EXERCISE: Pictures are not part of the copy. Give again exactly the lines from the one with "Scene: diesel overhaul" to the one with "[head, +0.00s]", inclusive.

━━━━━ MATERIAL FOR THE TASK ━━━━━

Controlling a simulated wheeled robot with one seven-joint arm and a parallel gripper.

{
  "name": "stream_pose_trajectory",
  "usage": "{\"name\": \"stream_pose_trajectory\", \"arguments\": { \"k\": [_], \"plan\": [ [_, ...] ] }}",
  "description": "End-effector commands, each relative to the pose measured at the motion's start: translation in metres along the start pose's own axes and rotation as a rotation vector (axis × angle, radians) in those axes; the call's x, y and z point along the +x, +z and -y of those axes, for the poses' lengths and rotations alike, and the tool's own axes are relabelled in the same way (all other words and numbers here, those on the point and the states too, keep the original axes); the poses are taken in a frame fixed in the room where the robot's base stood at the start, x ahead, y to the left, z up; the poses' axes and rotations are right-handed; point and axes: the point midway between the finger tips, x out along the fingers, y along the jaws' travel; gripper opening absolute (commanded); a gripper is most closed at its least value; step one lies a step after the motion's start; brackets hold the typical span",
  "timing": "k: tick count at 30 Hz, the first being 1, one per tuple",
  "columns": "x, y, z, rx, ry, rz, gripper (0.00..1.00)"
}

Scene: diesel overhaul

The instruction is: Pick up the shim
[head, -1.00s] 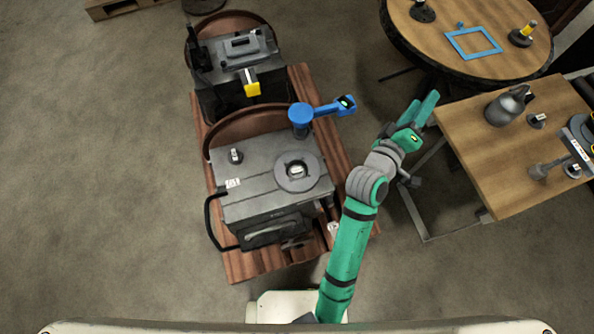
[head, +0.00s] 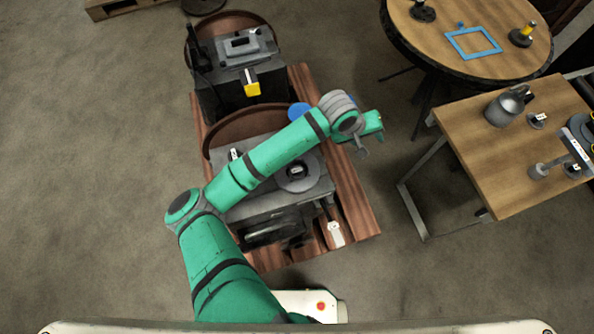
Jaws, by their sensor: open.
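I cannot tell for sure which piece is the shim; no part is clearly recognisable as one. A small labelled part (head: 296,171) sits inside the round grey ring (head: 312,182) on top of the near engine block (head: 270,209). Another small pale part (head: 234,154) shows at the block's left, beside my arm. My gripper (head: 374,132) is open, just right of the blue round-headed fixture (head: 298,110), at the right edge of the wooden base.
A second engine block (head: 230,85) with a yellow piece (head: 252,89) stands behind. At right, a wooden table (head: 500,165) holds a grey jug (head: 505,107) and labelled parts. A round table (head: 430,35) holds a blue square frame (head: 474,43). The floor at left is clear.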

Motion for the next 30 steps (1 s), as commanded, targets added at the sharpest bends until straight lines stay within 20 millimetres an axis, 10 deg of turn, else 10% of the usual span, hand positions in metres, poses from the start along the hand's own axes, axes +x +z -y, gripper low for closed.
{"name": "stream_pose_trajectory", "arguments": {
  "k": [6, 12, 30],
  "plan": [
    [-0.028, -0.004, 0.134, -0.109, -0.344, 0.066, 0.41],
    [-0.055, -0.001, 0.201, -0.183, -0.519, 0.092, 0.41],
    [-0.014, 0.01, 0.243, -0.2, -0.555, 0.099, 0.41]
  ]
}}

━━━━━
━━━━━ MATERIAL FOR THE TASK ━━━━━

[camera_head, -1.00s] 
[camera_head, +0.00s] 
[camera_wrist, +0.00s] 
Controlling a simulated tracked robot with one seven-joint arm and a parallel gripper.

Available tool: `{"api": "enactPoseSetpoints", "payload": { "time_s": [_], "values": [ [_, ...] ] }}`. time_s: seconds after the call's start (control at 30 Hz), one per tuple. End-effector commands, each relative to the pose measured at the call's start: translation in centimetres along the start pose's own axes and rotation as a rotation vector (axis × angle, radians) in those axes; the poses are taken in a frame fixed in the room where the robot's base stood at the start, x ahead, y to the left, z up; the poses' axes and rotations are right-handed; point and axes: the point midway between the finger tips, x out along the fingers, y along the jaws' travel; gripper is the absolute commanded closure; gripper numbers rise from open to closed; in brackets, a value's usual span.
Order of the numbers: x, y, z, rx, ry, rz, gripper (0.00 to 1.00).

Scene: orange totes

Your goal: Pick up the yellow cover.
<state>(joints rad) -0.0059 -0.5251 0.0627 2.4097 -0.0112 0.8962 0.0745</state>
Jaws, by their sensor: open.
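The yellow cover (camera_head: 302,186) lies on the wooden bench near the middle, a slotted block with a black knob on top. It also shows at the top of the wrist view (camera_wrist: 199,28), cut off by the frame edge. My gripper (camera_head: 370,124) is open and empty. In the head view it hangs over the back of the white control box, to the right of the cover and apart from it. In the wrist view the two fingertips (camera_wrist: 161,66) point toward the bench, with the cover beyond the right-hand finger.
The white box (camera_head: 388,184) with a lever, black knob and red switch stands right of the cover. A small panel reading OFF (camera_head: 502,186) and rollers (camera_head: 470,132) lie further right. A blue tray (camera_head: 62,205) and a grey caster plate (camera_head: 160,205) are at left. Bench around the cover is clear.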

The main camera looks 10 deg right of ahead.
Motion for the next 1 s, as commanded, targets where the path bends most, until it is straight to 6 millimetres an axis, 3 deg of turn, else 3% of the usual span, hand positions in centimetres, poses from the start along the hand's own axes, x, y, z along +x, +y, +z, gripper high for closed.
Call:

━━━━━

RESULT OF THIS EXERCISE:
Scene: diesel overhaul

The instruction is: Pick up the shim
[head, -1.00s] 
[head, +0.00s] 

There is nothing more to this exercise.